Sérgio Fantini - Quarenta
Editora Pulo - 114 Páginas - Projeto Gráfico e Capa de Jão sobre fotos de Ricardo Laf - Lançamento: Maio/2019.

Era uma vez uma época, antes da internet e redes sociais, na qual os recursos de autopublicação e divulgação eram praticamente inexistentes fora do circuito das grandes editoras. Durante a década de 1970, muita poesia foi publicada por meio de fanzines ou em pequenas edições de baixo custo, datilografadas e mimeografadas, o que permitiu a circulação de textos originais e o surgimento de um movimento que passou a ser conhecido como geração mimeógrafo, ou poesia marginal, por ter se desenvolvido à margem do sistema de publicação tradicional.

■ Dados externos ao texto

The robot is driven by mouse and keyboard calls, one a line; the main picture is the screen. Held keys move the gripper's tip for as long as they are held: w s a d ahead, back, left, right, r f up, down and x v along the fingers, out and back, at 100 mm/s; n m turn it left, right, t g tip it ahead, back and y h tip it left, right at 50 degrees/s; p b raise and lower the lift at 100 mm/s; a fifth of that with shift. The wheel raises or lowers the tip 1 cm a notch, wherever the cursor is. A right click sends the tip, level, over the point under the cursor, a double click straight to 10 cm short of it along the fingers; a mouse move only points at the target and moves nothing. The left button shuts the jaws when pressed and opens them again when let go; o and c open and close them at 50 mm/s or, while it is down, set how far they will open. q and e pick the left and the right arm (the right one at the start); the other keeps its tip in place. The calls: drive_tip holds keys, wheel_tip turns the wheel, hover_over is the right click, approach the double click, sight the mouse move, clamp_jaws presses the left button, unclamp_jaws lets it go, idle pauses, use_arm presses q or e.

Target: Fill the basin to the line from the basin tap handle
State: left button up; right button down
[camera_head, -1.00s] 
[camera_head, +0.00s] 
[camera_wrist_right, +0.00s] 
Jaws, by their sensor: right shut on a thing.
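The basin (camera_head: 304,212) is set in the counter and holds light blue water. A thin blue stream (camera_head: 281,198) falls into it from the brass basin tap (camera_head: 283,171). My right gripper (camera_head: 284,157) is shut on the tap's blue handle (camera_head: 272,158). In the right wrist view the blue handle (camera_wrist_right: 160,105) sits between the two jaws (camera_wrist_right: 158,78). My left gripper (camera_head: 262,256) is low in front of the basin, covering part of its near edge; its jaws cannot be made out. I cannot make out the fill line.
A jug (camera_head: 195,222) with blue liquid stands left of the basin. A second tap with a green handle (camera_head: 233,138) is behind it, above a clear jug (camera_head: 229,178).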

O poeta mineiro Sérgio Fantini foi um desses desbravadores da poesia marginal no Brasil e este livro resgata quarenta anos da sua produção poética desde 1979, com uma seleção de poemas de seus oito livros e memórias sobre uma época pré-internet que acaba se confundindo com a história do nosso país nas quatro últimas décadas. Fica flagrante, ao longo da leitura, o amadurecimento da técnica em cada livro, mas a emoção sempre esteve lá, pulsando em cada verso, desde a primeira publicação, No lar dos inseguros (1979): "Eu grito. / Meu grito é mudo / e todos somos uma só mudez. / Somos mudos e encarnamos o silêncio. / Um silêncio bastante parecido com a estupidez."

Tenho vontade de morrer
cada vez que não te tenho
e minto
achando belo o que é feio
e achando linda essa saudade

Tenho vontade de morrer
cada vez que não te tenho
e sinto
sinto muito mesmo não te ter
e penso se a vida não seria mais colorida
se você estivesse comigo

Tenho vontade de morrer
cada vez que não te sinto
e tenho que relembrar
que já tive um dia
você em meus braços

(Tínhamos o vento
companheiro incansável
que penteou tantas vezes
e por tantos caminhos
nossos cabelos)

Quero morrer toda vez que não te tenho
e essa saudade me machuca a todo instante
– saudade de você

Quero morrer sempre que não te tenho
porque essa saudade vem como pedra
e atinge em cheio minha cabeça
porque essa cantiga vem como faca
e rasga profundo meu coração

Tudo fica como é
eu não te tenho e morro
e morro toda vez que não te tenho

As novas gerações de poetas ganham, portanto, uma boa oportunidade de conhecer um pouco mais sobre esse tempo romântico no qual escrever e divulgar poesia era ainda mais difícil do que é hoje. O próprio Sérgio Fantini explica o processo de divulgação boca a boca na introdução, A estrada da poesia (até aqui chegamos): "Até 1982, os leitores recebiam com prazer e surpresa a novidade que éramos levando-lhes nossos livros autorais, mas, com a chegada às ruas de poetas que tinham com esse público uma relação apenas comercial e inamistosa, o acolhimento se perdeu. Passei a fazer uma quantidade menor de exemplares sem a preocupação de vendê-los. Isso significou abandonar uma prática quase diária de sair de casa com uns vinte livros na capanga e rodar bares do Maletta no Centro, filas de cinema e teatro. Não havia lucro, o máximo que conseguia era pagar algumas cervejas ou garimpar sebos no dia seguinte. Porém, melhor que cervejas e livros era o contato com as pessoas. [...]"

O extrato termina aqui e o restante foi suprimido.